Die hohen Benzinpreise treffen vor allem die Landbevölkerung empfindlich, die sich deshalb über die sozialen Netzwerke organisiert hatte. Vergangene Woche hatten sich mehr als 280 000 Demonstranten in gelben Rettungswesten im ganzen Land versammelt, um Straßen zu blockieren. Da die Protestbewegung nicht organisiert ist, starben bei Unfällen an den Straßenblockaden zwei Menschen. Rund 500 weitere wurden verletzt, vor allem bei Prügeleien. Prominenteste Unterstützerin der Gelbwesten ist Marine Le Pen.

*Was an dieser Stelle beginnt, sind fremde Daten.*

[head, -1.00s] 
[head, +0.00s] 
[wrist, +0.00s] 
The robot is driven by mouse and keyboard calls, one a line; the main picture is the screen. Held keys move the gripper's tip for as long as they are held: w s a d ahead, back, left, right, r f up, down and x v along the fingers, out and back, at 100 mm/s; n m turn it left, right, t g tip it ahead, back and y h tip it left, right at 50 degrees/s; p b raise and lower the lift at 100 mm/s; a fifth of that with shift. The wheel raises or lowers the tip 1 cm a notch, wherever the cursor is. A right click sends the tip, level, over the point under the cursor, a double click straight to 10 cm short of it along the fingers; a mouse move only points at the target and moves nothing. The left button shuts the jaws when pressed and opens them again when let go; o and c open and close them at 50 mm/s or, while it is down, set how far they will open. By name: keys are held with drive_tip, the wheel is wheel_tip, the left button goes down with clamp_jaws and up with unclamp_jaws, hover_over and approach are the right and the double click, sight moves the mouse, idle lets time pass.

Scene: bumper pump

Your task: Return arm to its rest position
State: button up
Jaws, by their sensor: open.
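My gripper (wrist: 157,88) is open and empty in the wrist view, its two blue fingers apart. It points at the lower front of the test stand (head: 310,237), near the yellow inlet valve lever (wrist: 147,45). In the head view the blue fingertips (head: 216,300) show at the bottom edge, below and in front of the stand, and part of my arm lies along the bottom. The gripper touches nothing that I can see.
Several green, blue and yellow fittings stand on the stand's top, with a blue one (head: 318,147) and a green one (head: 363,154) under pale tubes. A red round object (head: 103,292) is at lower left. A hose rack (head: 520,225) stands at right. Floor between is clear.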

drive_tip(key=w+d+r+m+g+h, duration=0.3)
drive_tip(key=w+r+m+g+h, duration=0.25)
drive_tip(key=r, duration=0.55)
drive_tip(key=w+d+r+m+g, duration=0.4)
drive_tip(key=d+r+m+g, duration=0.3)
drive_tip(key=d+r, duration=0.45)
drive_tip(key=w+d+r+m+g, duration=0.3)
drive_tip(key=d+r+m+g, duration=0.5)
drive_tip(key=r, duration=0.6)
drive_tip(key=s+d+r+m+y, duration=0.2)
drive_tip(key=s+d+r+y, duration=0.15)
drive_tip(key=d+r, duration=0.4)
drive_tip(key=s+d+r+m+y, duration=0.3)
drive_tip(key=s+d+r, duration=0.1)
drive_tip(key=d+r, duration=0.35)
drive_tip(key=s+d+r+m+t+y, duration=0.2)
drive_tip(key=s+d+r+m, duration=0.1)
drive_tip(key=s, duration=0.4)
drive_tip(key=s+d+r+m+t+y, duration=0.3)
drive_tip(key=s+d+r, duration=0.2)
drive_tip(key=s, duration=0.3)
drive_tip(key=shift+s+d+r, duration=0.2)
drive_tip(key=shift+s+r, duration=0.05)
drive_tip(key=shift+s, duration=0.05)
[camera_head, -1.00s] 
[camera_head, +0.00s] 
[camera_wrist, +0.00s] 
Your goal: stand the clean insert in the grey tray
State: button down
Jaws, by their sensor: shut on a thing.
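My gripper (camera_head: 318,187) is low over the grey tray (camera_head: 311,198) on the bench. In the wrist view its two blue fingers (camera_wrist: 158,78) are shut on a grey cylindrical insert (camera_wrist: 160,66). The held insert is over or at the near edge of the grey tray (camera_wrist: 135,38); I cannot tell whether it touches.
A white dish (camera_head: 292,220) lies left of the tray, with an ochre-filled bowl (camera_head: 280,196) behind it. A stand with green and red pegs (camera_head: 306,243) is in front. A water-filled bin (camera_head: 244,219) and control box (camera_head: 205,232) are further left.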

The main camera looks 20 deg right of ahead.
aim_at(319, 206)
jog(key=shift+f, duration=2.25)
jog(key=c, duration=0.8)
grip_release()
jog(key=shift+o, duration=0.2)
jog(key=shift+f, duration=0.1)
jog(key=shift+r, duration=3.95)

Die Chefin des Rassemblement National, früher Front National, wehrte sich allerdings gegen den Vorwurf von Innenminister Christophe Castaner, hinter der Gewalt zu stehen.

Die eigentlich unpolitische Bewegung der „Gilets jaunes“, die drei Viertel der Franzosen gut heißt, richtet sich inzwischen nicht mehr nur gegen die Spritpreise, sondern generell gegen den Verlust der Kaufkraft. Im Fernsehen schilderten mehrere Demonstranten ihre Schwierigkeiten, mit dem Mindestlohn über die Runden zu kommen. Fast alle Oppositionsparteien, darunter die konservativen Republikaner und die Linksaußen-Partei La France Insoumise stehen hinter der Bewegung. Allerdings waren unter den Demonstranten von Anfang an rechtsextreme Tendenzen besonders verbreitet. Mehrere Videos zeigen, wie die Gelbwesten dunkelhäutige Franzosen oder Flüchtlinge beschimpfen. Außerdem griffen die Demonstranten mehrfach Journalisten an und bespuckten sie. Insgesamt gingen am Samstag im ganzen Land 106 000 Menschen auf die Straße.